(Robot episode rows)

+ + + + +

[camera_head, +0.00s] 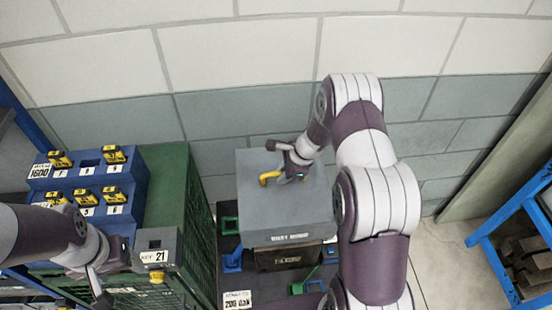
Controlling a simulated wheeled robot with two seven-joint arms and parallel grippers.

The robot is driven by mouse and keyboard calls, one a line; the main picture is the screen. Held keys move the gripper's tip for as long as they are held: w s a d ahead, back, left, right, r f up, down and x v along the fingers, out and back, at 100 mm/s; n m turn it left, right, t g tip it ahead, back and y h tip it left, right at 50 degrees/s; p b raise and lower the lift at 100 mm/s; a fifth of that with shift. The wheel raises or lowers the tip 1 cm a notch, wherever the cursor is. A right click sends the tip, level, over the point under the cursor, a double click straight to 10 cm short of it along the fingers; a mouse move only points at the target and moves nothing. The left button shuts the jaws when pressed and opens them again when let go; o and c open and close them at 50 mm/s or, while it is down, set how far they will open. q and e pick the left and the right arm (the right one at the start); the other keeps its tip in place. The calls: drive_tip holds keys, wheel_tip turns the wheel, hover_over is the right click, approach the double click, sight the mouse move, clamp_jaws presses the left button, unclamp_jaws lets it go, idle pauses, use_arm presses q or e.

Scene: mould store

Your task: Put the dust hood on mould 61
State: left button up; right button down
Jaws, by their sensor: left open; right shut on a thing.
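The dust hood (285,215) is a grey box with a label on its front lower edge and a yellow handle (267,179) on top. My right gripper (291,175) is shut on the handle. A dark mould block (284,256) shows below the hood's front edge; its plate is too small to read surely, so I cannot confirm it is mould 61. The hood hides the mould's upper part, and I cannot tell whether it rests on the mould or hangs above it. My left gripper (98,286) is open and empty at lower left, in front of the green cabinet.
A blue rack (130,180) with yellow pieces in numbered slots stands at left, beside a green cabinet (183,200). A grey box marked 21 (157,245) is on its front. Dark pallet (262,290) has green and blue corner pieces. Blue shelving (505,225) stands at right.

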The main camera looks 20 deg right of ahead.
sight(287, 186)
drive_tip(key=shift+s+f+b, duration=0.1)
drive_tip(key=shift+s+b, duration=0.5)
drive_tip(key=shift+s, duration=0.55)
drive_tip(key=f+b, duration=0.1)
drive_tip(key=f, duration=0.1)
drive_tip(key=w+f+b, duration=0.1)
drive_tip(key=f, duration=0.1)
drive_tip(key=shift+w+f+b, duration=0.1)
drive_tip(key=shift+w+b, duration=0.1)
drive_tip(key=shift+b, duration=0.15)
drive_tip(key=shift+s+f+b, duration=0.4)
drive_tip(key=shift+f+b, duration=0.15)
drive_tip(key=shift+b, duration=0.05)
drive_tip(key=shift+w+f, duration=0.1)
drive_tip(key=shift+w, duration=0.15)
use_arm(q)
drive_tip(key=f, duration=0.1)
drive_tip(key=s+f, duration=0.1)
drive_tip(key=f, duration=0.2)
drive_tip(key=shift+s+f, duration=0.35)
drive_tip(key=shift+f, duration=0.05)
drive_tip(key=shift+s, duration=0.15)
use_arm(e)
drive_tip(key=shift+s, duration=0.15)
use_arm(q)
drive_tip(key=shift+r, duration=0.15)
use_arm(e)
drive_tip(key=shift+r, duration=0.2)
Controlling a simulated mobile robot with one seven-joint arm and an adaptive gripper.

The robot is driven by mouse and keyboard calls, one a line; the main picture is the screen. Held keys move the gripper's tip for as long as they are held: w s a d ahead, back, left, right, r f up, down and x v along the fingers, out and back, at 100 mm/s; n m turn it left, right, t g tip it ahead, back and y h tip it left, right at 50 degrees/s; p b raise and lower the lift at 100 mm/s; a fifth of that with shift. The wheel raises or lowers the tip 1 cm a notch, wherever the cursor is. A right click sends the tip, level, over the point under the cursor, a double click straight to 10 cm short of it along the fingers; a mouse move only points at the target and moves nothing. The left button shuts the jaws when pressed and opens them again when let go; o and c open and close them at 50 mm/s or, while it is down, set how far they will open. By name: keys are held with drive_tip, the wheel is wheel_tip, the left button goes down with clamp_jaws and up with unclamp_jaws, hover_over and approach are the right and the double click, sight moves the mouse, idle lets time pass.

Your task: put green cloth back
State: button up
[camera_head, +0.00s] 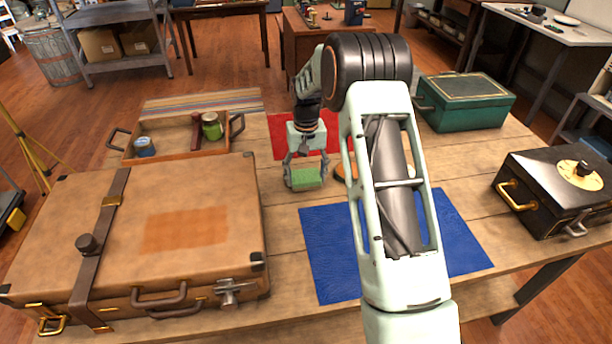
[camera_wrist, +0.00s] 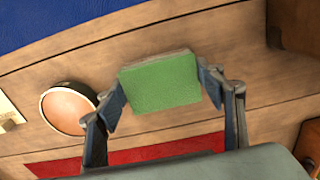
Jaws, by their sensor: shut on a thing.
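The green cloth (camera_head: 308,177) is a small, thick green block with a pale edge. My gripper (camera_head: 305,182) is shut on it, with one finger at each short end. The wrist view also shows the cloth (camera_wrist: 160,82) between the two fingers of my gripper (camera_wrist: 162,86). It is over bare table planks, between the wooden tray (camera_head: 178,153) and the blue mat (camera_head: 325,262). I cannot tell whether it touches the table. My arm hides part of the blue mat and the table behind it.
The tray holds a green can (camera_head: 211,126) and a blue roll (camera_head: 144,147). A red mat (camera_head: 285,138) lies behind my gripper. A brown suitcase (camera_head: 150,230) fills the front left. A green box (camera_head: 465,101) and black case (camera_head: 555,190) stand right. A round orange object (camera_wrist: 68,108) is nearby.

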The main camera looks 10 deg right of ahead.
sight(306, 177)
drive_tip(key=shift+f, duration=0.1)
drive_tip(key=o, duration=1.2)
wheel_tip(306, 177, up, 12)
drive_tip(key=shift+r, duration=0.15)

+ + + + +

→ **The problem**: Return all lines of the material above in which the word "joint" occurs.

→ **Complete response**:
Controlling a simulated wheeled robot with two seven-joint arms and parallel grippers.
Controlling a simulated mobile robot with one seven-joint arm and an adaptive gripper.

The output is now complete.